I said last week that I’m at that stage whereby I’ve decided to adopt blind optimism in the hope that being less negative will somehow ease my blood pressure, and convince the universe to cut the club some slack. Unfortunately, Grayson and the Lads didn’t find a win despite my positive aura, but they also avoided yet another loss - so there’s that at least.
If you haven’t yet dipped your toe in this obscure brand of pure hope, then I can quite confidently report that it’s incredibly difficult to immerse yourself in. I found myself smiling through grimaced teeth as I screamed internally this weekend, but the show must go on - I must keep faith in the notion that Grayson and co. will turn this club around... for another couple of weeks at least, anyway.

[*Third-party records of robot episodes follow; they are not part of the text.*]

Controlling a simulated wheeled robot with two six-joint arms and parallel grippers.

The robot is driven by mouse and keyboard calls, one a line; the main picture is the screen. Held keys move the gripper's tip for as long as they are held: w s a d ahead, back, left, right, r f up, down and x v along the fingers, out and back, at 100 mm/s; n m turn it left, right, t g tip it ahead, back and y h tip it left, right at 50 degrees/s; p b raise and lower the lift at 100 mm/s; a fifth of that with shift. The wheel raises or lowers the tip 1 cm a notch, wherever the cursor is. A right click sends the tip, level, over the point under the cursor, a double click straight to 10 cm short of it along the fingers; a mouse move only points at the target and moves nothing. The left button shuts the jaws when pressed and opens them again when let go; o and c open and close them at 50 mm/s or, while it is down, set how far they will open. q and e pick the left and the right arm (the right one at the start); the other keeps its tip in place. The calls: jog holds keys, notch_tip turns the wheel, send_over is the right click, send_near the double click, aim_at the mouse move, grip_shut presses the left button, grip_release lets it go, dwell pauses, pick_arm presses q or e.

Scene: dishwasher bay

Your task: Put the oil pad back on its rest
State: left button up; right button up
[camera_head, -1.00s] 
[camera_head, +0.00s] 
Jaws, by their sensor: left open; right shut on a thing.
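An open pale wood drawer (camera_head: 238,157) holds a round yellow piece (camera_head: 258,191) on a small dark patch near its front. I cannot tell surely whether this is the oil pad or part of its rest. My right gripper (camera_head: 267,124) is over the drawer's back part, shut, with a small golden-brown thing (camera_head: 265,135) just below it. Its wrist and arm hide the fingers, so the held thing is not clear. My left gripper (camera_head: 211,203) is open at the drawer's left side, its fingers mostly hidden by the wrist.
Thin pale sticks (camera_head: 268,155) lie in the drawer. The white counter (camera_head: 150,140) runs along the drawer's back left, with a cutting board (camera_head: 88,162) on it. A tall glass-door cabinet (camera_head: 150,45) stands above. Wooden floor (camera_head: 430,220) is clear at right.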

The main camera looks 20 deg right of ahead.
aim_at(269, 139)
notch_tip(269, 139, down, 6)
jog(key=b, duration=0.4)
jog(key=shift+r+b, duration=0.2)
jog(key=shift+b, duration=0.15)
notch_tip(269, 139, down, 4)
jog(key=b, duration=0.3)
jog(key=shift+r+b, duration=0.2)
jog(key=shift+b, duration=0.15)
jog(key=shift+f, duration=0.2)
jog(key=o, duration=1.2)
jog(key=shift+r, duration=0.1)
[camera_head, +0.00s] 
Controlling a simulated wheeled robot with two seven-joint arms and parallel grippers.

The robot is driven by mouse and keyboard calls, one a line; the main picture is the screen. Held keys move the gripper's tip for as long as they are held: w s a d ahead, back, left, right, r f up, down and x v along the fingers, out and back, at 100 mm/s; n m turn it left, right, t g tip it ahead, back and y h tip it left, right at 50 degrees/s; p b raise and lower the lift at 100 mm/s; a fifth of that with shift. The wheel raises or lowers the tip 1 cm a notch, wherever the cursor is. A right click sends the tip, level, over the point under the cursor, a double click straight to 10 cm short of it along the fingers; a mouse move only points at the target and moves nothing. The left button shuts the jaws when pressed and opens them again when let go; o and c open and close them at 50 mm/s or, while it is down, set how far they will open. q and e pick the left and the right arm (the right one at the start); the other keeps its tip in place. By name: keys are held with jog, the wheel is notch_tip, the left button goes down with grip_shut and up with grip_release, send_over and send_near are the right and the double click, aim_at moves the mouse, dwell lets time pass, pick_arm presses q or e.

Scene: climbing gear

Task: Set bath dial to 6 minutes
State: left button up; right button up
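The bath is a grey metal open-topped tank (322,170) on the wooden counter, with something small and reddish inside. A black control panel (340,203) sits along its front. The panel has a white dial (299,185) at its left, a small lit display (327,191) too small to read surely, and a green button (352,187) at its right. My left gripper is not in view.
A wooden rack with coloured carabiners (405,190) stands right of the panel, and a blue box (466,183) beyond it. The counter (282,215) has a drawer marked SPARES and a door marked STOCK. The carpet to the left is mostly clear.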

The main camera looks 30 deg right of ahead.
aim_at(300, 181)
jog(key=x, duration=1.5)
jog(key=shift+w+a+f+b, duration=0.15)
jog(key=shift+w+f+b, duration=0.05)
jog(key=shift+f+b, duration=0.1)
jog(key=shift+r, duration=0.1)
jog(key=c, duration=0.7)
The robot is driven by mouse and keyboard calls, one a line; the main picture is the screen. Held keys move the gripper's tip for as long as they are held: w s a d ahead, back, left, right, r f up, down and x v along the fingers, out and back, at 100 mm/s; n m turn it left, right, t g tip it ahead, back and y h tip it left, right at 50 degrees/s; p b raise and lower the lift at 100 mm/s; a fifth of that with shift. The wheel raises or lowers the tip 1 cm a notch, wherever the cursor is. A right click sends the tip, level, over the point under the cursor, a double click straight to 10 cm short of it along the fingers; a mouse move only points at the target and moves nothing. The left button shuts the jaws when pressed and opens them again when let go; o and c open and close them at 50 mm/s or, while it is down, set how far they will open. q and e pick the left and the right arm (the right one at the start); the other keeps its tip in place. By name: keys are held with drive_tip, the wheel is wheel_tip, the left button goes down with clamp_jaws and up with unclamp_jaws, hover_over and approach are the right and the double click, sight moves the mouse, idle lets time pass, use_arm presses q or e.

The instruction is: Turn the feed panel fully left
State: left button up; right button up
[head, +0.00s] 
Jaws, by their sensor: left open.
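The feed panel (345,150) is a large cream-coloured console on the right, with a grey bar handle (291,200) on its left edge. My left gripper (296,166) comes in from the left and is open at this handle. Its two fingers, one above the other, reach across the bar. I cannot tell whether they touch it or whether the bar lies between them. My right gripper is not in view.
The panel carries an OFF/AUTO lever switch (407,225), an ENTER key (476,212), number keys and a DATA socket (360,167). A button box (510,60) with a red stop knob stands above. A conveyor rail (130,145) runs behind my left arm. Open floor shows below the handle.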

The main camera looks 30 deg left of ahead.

We’ve told ourselves many a time that ‘wise men say only fools rush in’, and that ‘we all can’t help but fall in love with this club’. The more I analyse the words, the more it begins to unearth a new meaning: how many people really go on loving something that literally torments them on a weekly basis? Very few I imagine, which gives this surrendering to fate a tinge of sanity - or so I keep telling myself.
I won’t insult anybody’s intelligence by trying to convince them that there were a host of genuine positives to take from Saturday’s game - even despite the fact that I’m on this pilgrimage into positivity.
However, the return of Lewis Grabban was definitely what we’ve needed - he looked a real threat throughout, and if we can keep him fit then he’ll score us goals which we will desperately require in order to get back onto our feet after several months of punishment.
Furthermore, Duncan Watmore looked threatening once more, and will definitely continue to improve with added match-fitness. That gives us a canny little forward line with Grabban, McGeady, Watmore, and McManaman to choose from; at the very least we will have some flair and creativity going forward, even if we’re struggling to prevent goals at the other end.
I know it seems like I’m clinging onto some vague sense of forlorn desire, and if truth be told, I am. Yet, to pull apart the obvious platitudes once more does nothing for me, you, the players or the club - we all know the issues, and for me to repeat them to you would be like preaching to the choir. Something I’m not very keen to pursue.
We’re all fools when it comes to this club - and that's the best thing a Sunderland fan can be in this world: a fool. Because despite our consternations and relatively humble hopes, all we can realistically offer is our foolish love and adamant affection.
The dice are still tumbling, and as far as I’m concerned Simon Grayson has two games to get the fans back on side. Wins against Bristol City - freshly thrashed by Leeds, FYI - and Bolton would certainly be a great start to a recovery, and a rebuilding of bridges badly burned in recent years.
Ultimately, there’s this little light somewhere out in the darkness that encapsulates this quite frankly absurd hope for a past that doesn’t seem so far away - a past where anything seemed possible and this lowly club seemed on the up. Right now, however, we trudge helplessly forward into the wind, trying desperately to make small steps of progress whilst looking back over our shoulder at what might be should we fail to turn things around.
Things are desperate, and to submit to the wind of change would do nothing to help us in our predicament. I’ve got to put faith somewhere, and right now it’s in a manager and squad who simply must turn things around.